** START **

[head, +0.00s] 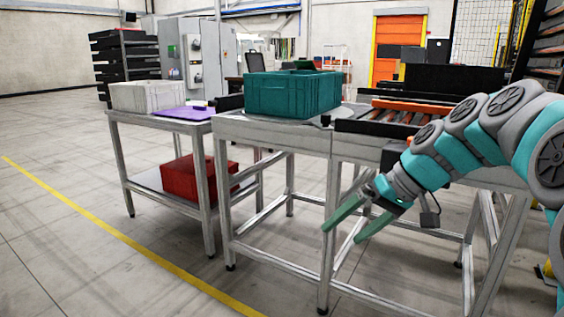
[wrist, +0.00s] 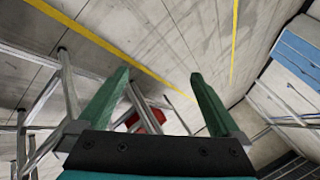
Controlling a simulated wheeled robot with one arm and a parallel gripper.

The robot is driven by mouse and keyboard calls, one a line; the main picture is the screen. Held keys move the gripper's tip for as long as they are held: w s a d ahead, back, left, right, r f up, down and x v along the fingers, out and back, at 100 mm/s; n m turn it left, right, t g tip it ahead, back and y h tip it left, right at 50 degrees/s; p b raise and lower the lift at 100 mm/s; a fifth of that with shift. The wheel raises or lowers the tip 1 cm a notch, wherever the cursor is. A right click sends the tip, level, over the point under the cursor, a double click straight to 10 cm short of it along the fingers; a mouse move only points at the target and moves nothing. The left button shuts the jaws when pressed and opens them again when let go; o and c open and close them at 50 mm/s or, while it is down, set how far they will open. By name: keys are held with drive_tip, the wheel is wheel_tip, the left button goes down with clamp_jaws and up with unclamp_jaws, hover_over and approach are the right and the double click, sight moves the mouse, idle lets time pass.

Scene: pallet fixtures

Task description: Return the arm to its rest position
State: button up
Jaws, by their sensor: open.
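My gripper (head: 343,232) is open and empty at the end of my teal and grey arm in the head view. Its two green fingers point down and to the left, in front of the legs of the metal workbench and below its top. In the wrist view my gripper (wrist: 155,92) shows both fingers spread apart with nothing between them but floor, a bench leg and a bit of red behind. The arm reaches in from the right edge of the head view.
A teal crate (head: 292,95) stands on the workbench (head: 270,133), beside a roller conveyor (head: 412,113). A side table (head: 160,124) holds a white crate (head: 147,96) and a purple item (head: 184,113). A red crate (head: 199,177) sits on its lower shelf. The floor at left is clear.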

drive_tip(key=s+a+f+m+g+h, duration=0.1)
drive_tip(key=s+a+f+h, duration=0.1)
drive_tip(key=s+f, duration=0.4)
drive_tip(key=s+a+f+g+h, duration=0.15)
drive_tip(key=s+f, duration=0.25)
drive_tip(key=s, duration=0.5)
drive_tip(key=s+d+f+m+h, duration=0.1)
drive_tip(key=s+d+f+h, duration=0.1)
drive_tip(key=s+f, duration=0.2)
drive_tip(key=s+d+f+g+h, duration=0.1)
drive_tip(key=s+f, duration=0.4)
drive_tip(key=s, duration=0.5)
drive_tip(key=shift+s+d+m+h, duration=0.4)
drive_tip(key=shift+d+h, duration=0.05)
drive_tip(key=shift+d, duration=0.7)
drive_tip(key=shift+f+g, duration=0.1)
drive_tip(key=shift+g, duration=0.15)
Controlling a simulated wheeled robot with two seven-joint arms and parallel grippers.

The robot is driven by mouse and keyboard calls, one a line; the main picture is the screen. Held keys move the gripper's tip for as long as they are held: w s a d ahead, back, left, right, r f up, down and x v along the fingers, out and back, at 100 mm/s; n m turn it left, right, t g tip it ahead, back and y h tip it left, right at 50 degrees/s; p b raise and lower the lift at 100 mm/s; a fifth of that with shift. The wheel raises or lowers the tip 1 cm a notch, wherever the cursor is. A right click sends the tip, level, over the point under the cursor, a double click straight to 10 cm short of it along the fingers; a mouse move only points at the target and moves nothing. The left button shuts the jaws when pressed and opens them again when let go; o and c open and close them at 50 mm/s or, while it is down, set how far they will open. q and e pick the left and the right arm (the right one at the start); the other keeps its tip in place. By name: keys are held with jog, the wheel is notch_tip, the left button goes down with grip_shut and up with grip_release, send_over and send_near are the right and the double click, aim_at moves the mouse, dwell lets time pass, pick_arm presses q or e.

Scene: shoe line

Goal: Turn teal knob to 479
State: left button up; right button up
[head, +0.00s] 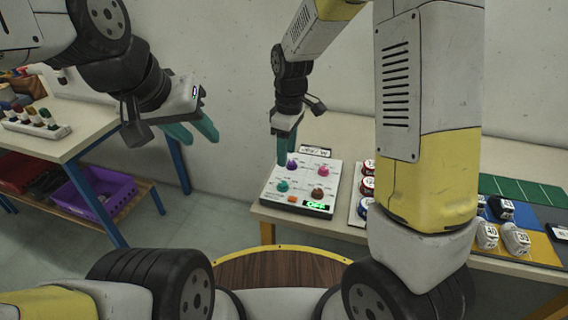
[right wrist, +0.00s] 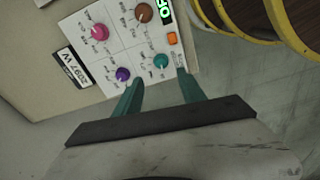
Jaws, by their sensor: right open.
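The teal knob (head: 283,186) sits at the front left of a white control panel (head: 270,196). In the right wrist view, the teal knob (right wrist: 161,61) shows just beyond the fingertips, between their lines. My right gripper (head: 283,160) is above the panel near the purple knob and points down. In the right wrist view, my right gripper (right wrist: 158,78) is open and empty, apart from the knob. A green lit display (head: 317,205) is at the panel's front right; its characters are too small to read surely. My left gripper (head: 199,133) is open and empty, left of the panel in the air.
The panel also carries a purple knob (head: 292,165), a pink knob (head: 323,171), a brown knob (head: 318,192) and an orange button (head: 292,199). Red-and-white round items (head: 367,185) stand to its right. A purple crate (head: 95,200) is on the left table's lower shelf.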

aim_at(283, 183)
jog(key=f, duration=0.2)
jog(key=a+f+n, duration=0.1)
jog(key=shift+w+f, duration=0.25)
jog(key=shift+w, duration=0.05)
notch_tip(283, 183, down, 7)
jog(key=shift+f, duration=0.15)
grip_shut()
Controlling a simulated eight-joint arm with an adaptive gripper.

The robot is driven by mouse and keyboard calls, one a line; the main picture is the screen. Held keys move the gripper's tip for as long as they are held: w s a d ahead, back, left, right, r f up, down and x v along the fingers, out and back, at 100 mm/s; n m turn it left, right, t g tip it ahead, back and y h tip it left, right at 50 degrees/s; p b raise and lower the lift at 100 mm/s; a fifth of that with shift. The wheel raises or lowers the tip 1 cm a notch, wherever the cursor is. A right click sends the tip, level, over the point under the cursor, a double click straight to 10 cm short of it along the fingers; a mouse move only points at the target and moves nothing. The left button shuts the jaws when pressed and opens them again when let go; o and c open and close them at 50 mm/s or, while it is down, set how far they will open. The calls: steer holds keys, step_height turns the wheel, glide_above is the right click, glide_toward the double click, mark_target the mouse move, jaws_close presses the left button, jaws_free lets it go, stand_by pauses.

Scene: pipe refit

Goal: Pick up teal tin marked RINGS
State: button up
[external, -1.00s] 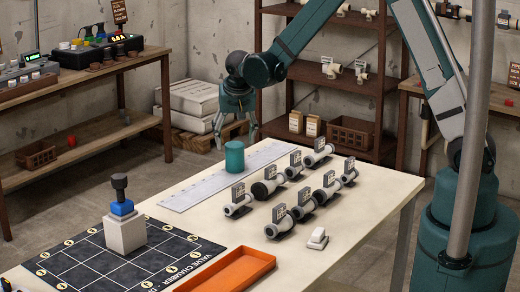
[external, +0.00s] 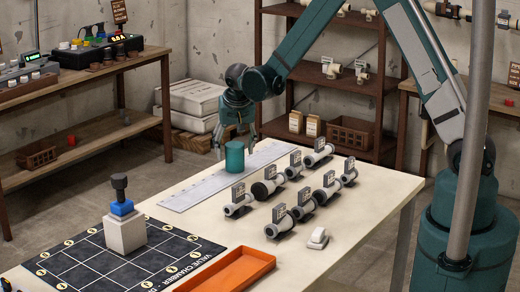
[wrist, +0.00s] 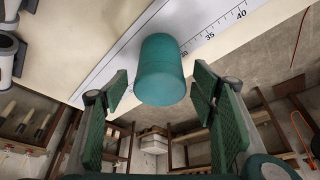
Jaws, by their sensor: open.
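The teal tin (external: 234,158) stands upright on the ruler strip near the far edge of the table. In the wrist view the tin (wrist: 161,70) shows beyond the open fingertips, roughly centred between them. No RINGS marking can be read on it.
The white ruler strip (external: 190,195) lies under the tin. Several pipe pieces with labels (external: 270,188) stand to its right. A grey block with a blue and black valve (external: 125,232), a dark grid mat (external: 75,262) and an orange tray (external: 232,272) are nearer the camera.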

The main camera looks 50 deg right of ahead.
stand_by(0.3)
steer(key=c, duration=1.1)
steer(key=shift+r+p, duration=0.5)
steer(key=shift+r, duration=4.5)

** END **

*Short problem:*
Copy the data character for character, but drop all pictures from the copy.

*Output for this task:*
[head, +0.00s] 
[wrist, +0.00s] 
Controlling a simulated wheeled robot with one arm and a parallel gripper.

The robot is driven by mouse and keyboard calls, one a line; the main picture is the screen. Held keys move the gripper's tip for as long as they are held: w s a d ahead, back, left, right, r f up, down and x v along the fingers, out and back, at 100 mm/s; n m turn it left, right, t g tip it ahead, back and y h tip it left, right at 50 degrees/s; p b raise and lower the lift at 100 mm/s; a fifth of that with shift. The wheel raises or lowers the tip 1 cm a notch, wherever the cursor is. A right click sends the tip, level, over the point under the cursor, a double click straight to 10 cm short of it along the fingers; a mouse move only points at the target and moves nothing. The left button shuts the jaws when pressed and opens them again when let go; o and c open and close them at 50 mm/s or, while it is down, set how far they will open. By name: keys are held with drive_tip, the wheel is wheel_tip, the left button goes down with clamp_jaws and up with unclamp_jaws, hover_over and approach are the right and the double click, sight moves the mouse, idle lets time pass.

Scene: pallet fixtures

Task description: Return the arm to its rest position
State: button up
Jaws, by their sensor: open.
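My gripper (head: 343,232) is open and empty at the end of my teal and grey arm in the head view. Its two green fingers point down and to the left, in front of the legs of the metal workbench and below its top. In the wrist view my gripper (wrist: 155,92) shows both fingers spread apart with nothing between them but floor, a bench leg and a bit of red behind. The arm reaches in from the right edge of the head view.
A teal crate (head: 292,95) stands on the workbench (head: 270,133), beside a roller conveyor (head: 412,113). A side table (head: 160,124) holds a white crate (head: 147,96) and a purple item (head: 184,113). A red crate (head: 199,177) sits on its lower shelf. The floor at left is clear.

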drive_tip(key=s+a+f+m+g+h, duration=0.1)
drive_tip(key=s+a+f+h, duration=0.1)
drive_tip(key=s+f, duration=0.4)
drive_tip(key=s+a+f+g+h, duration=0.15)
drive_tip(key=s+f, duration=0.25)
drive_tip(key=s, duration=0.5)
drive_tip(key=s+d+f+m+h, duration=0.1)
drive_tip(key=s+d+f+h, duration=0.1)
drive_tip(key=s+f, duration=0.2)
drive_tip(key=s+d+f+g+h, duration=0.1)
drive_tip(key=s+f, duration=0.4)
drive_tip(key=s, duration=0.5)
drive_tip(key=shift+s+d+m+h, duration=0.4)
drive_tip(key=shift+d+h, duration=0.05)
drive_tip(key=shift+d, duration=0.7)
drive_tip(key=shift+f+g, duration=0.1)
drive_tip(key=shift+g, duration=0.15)
Controlling a simulated wheeled robot with two seven-joint arms and parallel grippers.

The robot is driven by mouse and keyboard calls, one a line; the main picture is the screen. Held keys move the gripper's tip for as long as they are held: w s a d ahead, back, left, right, r f up, down and x v along the fingers, out and back, at 100 mm/s; n m turn it left, right, t g tip it ahead, back and y h tip it left, right at 50 degrees/s; p b raise and lower the lift at 100 mm/s; a fifth of that with shift. The wheel raises or lowers the tip 1 cm a notch, wherever the cursor is. A right click sends the tip, level, over the point under the cursor, a double click straight to 10 cm short of it along the fingers; a mouse move only points at the target and moves nothing. The left button shuts the jaws when pressed and opens them again when let go; o and c open and close them at 50 mm/s or, while it is down, set how far they will open. q and e pick the left and the right arm (the right one at the start); the other keeps its tip in place. By name: keys are held with jog, the wheel is notch_tip, the left button goes down with grip_shut and up with grip_release, send_over and send_near are the right and the double click, aim_at moves the mouse, dwell lets time pass, pick_arm presses q or e.

Scene: shoe line

Goal: Turn teal knob to 479
State: left button up; right button up
[head, +0.00s] 
[right wrist, +0.00s] 
Jaws, by their sensor: right open.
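The teal knob (head: 283,186) sits at the front left of a white control panel (head: 270,196). In the right wrist view, the teal knob (right wrist: 161,61) shows just beyond the fingertips, between their lines. My right gripper (head: 283,160) is above the panel near the purple knob and points down. In the right wrist view, my right gripper (right wrist: 158,78) is open and empty, apart from the knob. A green lit display (head: 317,205) is at the panel's front right; its characters are too small to read surely. My left gripper (head: 199,133) is open and empty, left of the panel in the air.
The panel also carries a purple knob (head: 292,165), a pink knob (head: 323,171), a brown knob (head: 318,192) and an orange button (head: 292,199). Red-and-white round items (head: 367,185) stand to its right. A purple crate (head: 95,200) is on the left table's lower shelf.

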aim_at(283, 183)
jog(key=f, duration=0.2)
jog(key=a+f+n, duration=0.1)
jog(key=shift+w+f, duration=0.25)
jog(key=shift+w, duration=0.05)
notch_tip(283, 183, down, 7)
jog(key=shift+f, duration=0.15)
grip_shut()
Controlling a simulated eight-joint arm with an adaptive gripper.

The robot is driven by mouse and keyboard calls, one a line; the main picture is the screen. Held keys move the gripper's tip for as long as they are held: w s a d ahead, back, left, right, r f up, down and x v along the fingers, out and back, at 100 mm/s; n m turn it left, right, t g tip it ahead, back and y h tip it left, right at 50 degrees/s; p b raise and lower the lift at 100 mm/s; a fifth of that with shift. The wheel raises or lowers the tip 1 cm a notch, wherever the cursor is. A right click sends the tip, level, over the point under the cursor, a double click straight to 10 cm short of it along the fingers; a mouse move only points at the target and moves nothing. The left button shuts the jaws when pressed and opens them again when let go; o and c open and close them at 50 mm/s or, while it is down, set how far they will open. The calls: steer holds keys, step_height turns the wheel, glide_above is the right click, glide_toward the double click, mark_target the mouse move, jaws_close presses the left button, jaws_free lets it go, stand_by pauses.

Scene: pipe refit

Goal: Pick up teal tin marked RINGS
State: button up
[external, -1.00s] 
[external, +0.00s] 
[wrist, +0.00s] 
Jaws, by their sensor: open.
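The teal tin (external: 234,158) stands upright on the ruler strip near the far edge of the table. In the wrist view the tin (wrist: 161,70) shows beyond the open fingertips, roughly centred between them. No RINGS marking can be read on it.
The white ruler strip (external: 190,195) lies under the tin. Several pipe pieces with labels (external: 270,188) stand to its right. A grey block with a blue and black valve (external: 125,232), a dark grid mat (external: 75,262) and an orange tray (external: 232,272) are nearer the camera.

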The main camera looks 50 deg right of ahead.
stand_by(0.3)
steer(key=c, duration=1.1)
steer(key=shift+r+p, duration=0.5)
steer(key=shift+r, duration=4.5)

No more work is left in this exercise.